Sunday, December 06, 2015


The story behind Sylvester Stallone’s star-making sleeper hit is well known. Struggling actor writes a kitchen sink drama about a third-rate Philadelphia boxer, refuses to sell it to a studio unless he can play the leading role, film gets made by producers Robert Chartoff and Irwin Winkler for United Artists, becomes the most popular release of 1976 and nominated for ten Academy Awards. ROCKY won three Oscars: Best Film Editing, Best Director (John G. Avildsen), and Best Picture in one of the strongest categories of all time. If you wanted to argue ROCKY isn’t as good as ALL THE PRESIDENT’S MEN, BOUND FOR GLORY, NETWORK, or TAXI DRIVER, you’d obviously have some strong points in your favor. But ROCKY is a great film.

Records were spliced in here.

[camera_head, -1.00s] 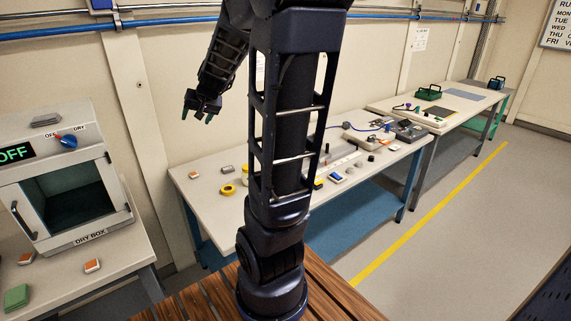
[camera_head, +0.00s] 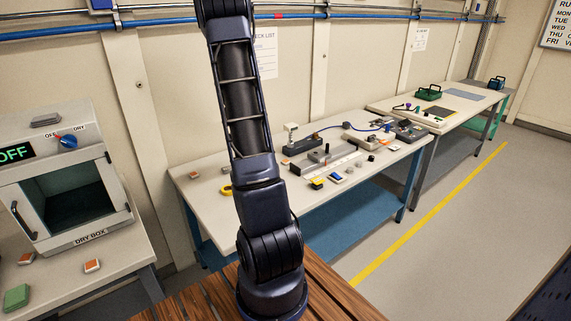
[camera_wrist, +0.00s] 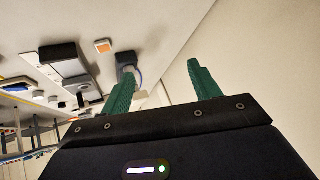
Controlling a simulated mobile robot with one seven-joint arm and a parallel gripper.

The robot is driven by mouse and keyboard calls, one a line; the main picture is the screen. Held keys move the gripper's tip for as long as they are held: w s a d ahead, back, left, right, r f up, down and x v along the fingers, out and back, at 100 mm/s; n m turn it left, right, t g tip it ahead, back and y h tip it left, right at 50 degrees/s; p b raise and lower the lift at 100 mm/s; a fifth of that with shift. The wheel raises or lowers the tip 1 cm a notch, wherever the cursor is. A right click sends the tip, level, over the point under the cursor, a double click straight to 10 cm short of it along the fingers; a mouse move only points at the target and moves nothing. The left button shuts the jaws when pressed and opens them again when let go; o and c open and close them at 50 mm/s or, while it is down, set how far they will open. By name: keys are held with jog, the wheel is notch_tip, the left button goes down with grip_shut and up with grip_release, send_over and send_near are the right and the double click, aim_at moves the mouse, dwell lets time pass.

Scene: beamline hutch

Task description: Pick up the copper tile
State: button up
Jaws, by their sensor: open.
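Several small tiles with orange-brown tops are in view, and I cannot tell for sure which is the copper tile. In the head view two pale-edged ones lie at the back left of the middle bench: one tile (camera_head: 194,174) and another tile (camera_head: 226,169). Two more lie on the dry box table: a front tile (camera_head: 92,265) and a left tile (camera_head: 27,258). In the wrist view a white tile with an orange centre (camera_wrist: 103,46) lies on a pale top, apart from my gripper. My gripper (camera_wrist: 161,71) has green fingers, spread and empty. It is out of the head view.
The dry box (camera_head: 75,190) stands on the left table, with a green block (camera_head: 17,297) near the front. The middle bench (camera_head: 210,205) holds a yellow ring (camera_head: 226,190), partly behind my arm, and grey apparatus (camera_head: 325,158) with small blocks. Its left part is mostly clear.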

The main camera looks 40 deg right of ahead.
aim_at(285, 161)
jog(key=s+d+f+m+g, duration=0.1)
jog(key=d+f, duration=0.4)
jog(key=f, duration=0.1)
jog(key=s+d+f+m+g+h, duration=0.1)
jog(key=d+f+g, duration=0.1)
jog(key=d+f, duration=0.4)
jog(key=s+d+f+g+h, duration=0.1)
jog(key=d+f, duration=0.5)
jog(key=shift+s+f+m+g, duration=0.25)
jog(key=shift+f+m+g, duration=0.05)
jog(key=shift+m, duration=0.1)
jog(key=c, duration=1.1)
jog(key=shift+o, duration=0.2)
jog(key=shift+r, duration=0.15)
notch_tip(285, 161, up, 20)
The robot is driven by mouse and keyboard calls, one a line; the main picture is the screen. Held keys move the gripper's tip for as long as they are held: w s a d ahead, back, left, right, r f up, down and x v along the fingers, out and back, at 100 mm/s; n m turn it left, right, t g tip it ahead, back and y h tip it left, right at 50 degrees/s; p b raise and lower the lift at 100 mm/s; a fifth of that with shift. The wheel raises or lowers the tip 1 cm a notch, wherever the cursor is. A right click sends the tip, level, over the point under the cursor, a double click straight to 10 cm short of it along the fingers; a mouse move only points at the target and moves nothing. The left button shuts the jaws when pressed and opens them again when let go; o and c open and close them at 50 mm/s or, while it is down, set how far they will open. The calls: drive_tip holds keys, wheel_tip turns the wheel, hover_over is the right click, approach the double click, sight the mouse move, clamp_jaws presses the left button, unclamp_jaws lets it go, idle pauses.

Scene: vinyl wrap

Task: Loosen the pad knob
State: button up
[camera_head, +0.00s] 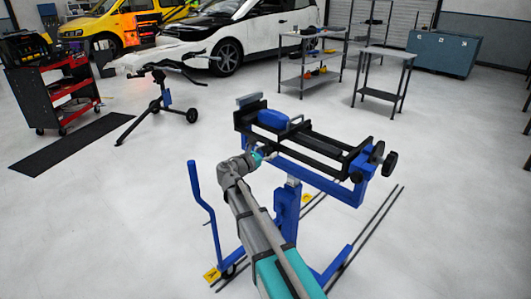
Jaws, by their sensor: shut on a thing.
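A blue stand (288,205) carries a black rail frame (318,142) in the middle of the view. A blue pad (272,118) sits on the frame's left part, with a small metal bar beside it. My arm reaches up from the bottom. My gripper (266,155) is at the near side of the frame, below the blue pad, and is shut on a small part there. That part is mostly hidden by my gripper; its place fits the pad knob, but its shape cannot be made out. Round black knobs (389,163) at the frame's right end stand clear of my gripper.
A blue upright handle (204,215) rises left of my arm. The stand's blue legs (333,265) spread over the floor below. A red tool cart (58,98), a black wheeled stand (160,97), metal tables (385,75) and cars are farther back. Floor around the stand is open.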

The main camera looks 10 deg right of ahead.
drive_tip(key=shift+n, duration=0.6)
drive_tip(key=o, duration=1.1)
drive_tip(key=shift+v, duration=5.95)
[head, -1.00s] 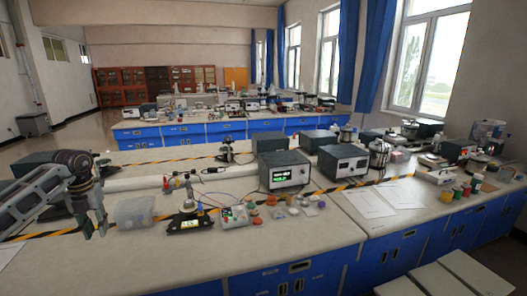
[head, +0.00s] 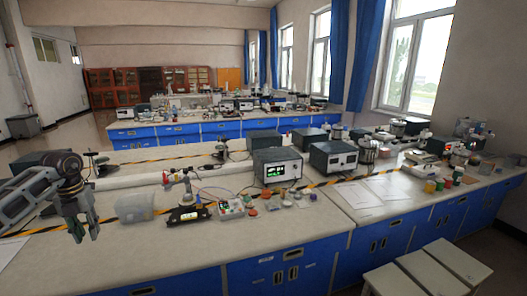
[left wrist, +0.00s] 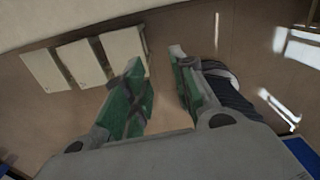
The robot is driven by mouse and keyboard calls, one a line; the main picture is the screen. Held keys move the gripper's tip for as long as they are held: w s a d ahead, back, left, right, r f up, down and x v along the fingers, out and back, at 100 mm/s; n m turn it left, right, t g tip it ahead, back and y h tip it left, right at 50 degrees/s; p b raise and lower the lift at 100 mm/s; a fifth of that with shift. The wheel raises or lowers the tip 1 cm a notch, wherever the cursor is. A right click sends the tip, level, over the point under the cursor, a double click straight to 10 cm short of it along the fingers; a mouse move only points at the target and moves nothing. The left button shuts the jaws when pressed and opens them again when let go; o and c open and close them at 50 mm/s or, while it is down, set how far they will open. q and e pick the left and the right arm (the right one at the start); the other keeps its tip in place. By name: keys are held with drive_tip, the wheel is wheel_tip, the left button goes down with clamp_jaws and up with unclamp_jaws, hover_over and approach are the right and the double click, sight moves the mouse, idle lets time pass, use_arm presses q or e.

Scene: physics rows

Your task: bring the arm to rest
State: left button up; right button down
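My left gripper (head: 84,230) hangs over the left end of the near bench, fingers pointing down. It is left of a clear plastic box (head: 134,208), apart from it. In the left wrist view the gripper's two green-padded fingers (left wrist: 160,88) stand apart with nothing between them, so it is open and empty. The view past the fingers shows brown floor and pale stools. My right arm and gripper are not in view.
The near bench (head: 215,245) carries a dark device with a lit screen (head: 277,168), a small black-based instrument (head: 187,215) and several small coloured parts. Papers (head: 355,195) lie on the right. White stools (head: 430,268) stand in front. The bench's front strip is clear.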

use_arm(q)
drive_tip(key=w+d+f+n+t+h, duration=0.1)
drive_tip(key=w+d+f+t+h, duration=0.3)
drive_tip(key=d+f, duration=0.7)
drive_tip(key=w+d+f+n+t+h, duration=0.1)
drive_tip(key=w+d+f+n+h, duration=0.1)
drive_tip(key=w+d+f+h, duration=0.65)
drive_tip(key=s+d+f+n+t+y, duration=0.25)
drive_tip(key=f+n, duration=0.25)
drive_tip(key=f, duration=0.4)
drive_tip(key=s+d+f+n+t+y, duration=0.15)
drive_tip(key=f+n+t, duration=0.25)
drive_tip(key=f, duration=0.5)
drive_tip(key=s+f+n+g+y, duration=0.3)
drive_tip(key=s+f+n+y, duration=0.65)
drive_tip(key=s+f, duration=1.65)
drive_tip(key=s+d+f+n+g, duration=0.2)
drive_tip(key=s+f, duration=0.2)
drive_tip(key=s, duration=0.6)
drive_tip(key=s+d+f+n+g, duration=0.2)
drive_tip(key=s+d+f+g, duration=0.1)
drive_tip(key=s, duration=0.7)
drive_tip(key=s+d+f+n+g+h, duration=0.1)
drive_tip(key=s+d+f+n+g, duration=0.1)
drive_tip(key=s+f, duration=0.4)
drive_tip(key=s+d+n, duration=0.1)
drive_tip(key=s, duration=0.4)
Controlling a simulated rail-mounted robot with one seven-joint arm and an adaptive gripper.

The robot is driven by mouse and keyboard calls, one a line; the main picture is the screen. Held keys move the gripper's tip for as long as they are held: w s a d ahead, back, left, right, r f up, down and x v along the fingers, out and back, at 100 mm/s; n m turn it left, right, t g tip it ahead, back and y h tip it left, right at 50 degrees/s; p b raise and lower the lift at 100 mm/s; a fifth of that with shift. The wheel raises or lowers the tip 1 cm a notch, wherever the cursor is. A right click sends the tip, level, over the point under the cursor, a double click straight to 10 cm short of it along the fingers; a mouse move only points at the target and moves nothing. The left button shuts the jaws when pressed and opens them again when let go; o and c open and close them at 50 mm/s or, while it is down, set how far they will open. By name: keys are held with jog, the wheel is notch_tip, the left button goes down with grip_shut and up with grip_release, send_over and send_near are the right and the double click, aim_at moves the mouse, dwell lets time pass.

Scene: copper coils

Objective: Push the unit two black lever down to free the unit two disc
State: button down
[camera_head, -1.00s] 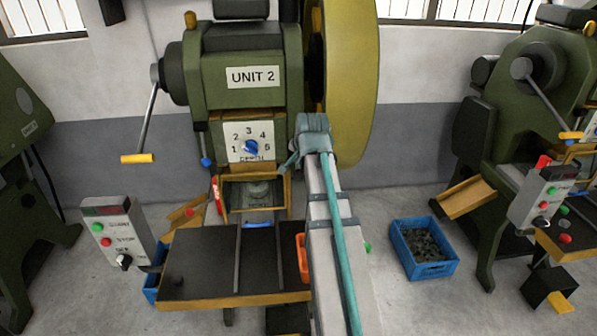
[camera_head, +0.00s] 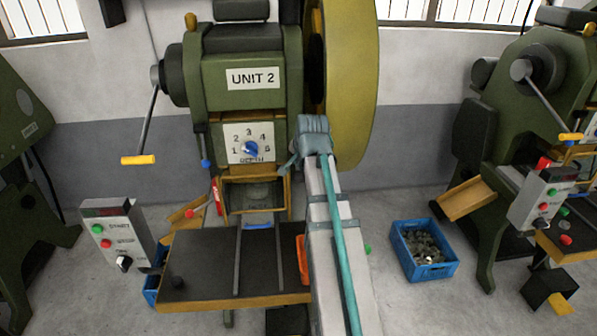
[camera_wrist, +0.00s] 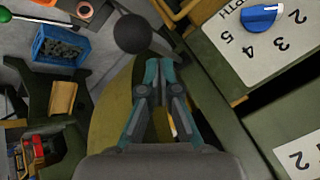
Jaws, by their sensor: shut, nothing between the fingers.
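Unit two is the green press with the "UNIT 2" sign (camera_head: 252,78) in the head view. A black ball knob (camera_wrist: 133,33), which looks like the end of the black lever, shows in the wrist view just beyond my fingertips, slightly to the left. I cannot tell whether they touch. My gripper (camera_wrist: 157,64) is shut and empty. In the head view my arm stands at the right side of the press front and hides the lever. The disc is not clear; the press opening (camera_head: 283,193) is dim inside.
The blue depth dial (camera_head: 249,148) sits above the opening; it also shows in the wrist view (camera_wrist: 260,18). The large yellow flywheel (camera_head: 345,80) stands behind my arm. A black table (camera_head: 200,262) is in front. A blue crate (camera_head: 437,270) stands on the floor at right.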

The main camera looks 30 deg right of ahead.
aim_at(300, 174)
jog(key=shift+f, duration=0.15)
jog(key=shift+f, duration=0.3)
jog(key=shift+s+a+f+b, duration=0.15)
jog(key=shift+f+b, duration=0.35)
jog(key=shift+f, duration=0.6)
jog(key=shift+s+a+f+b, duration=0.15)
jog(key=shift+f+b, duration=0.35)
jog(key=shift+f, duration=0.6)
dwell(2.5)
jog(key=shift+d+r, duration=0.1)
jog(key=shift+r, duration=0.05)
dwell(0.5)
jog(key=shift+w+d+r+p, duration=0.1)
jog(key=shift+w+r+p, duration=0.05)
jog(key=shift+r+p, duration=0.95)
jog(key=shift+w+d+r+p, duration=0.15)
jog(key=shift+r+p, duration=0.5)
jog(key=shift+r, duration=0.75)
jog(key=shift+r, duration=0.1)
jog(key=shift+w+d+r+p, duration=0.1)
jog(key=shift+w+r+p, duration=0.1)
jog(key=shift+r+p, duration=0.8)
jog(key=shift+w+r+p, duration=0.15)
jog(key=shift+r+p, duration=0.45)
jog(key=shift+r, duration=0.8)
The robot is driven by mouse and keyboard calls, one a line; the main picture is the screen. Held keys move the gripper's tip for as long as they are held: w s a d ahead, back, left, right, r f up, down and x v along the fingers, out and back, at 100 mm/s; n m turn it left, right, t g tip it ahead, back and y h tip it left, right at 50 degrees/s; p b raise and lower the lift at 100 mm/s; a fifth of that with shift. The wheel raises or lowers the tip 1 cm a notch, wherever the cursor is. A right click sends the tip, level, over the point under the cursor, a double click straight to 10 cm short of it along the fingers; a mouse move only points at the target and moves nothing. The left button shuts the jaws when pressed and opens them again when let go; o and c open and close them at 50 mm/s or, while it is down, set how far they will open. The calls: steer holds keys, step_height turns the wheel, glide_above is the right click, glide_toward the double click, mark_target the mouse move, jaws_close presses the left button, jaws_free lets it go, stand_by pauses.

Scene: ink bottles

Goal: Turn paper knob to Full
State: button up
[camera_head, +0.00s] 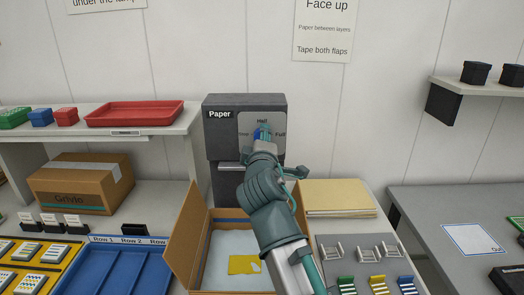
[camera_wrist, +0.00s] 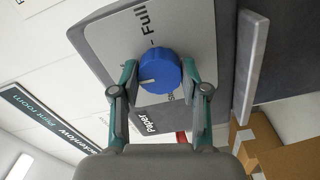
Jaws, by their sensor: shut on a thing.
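The blue paper knob (camera_wrist: 160,77) sits on a light dial plate on the front of the dark Paper dispenser (camera_head: 222,140). My gripper (camera_wrist: 158,85) has its fingers on both sides of the knob and is shut on it. In the wrist view, the white pointer line on the knob lies toward the left, about a quarter turn from the Full label (camera_wrist: 145,20). In the head view, Half shows at the top of the plate and Full at its right. There my gripper (camera_head: 264,136) covers most of the knob.
An open cardboard box (camera_head: 182,245) with paper and a yellow piece stands below the dispenser. A stack of tan sheets (camera_head: 337,197) lies to the right. A shelf with a red tray (camera_head: 135,114) is at the left, above a closed carton (camera_head: 80,183).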

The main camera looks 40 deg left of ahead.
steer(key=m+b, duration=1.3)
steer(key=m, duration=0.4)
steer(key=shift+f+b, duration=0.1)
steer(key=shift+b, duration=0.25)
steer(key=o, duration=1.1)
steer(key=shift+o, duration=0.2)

Two of those Academy Award nominations went to Stallone for his screenplay and his performance as Rocky Balboa, a good man who believes hard work, determination, and a will to succeed are all you need to capture your dreams. And he’s right. First seen punching it up in smoke-filled rooms for forty bucks a fight away from his day job as a thumb-breaker for loan shark Gazzo (Joe Spinell), Rocky begins a tentative romance with shy pet-store clerk Adrian (Talia Shire) on the way to his big break. Apollo Creed (Carl Weathers), the world’s heavyweight champion, agrees to give the unknown Balboa a shot at the title, so Rocky hires crusty Mickey (Burgess Meredith), who always believed Rocky had wasted his potential, to get him in shape.

ROCKY spawned six sequels, including 2015’s CREED, which featured Stallone in a supporting role as Rocky training Apollo’s illegitimate son (Michael B. Jordan) for the title. That audiences loved Sly and this character so much is no mystery. Americans love underdogs, sure, but Stallone’s heart and soul went into this picture. No matter how cartoonish or excessive the sequels got (Rocky buys a damn robot butler in ROCKY IV), Rocky’s underlying decency was always there. In addition to Stallone, Shire and Meredith also receiving Oscar nods for their acting, as did Burt Young, in the running for worst ever Oscar-nominated actor, for his mumbling and fumbling as Paulie, Rocky’s friend and Adrian’s brother. Somehow, the Academy overlooked Bill Conti’s iconic score, but not his theme song, “Gonna Fly Now.” Virtually the entire cast returned for ROCKY II with Stallone also directing in addition to writing and starring.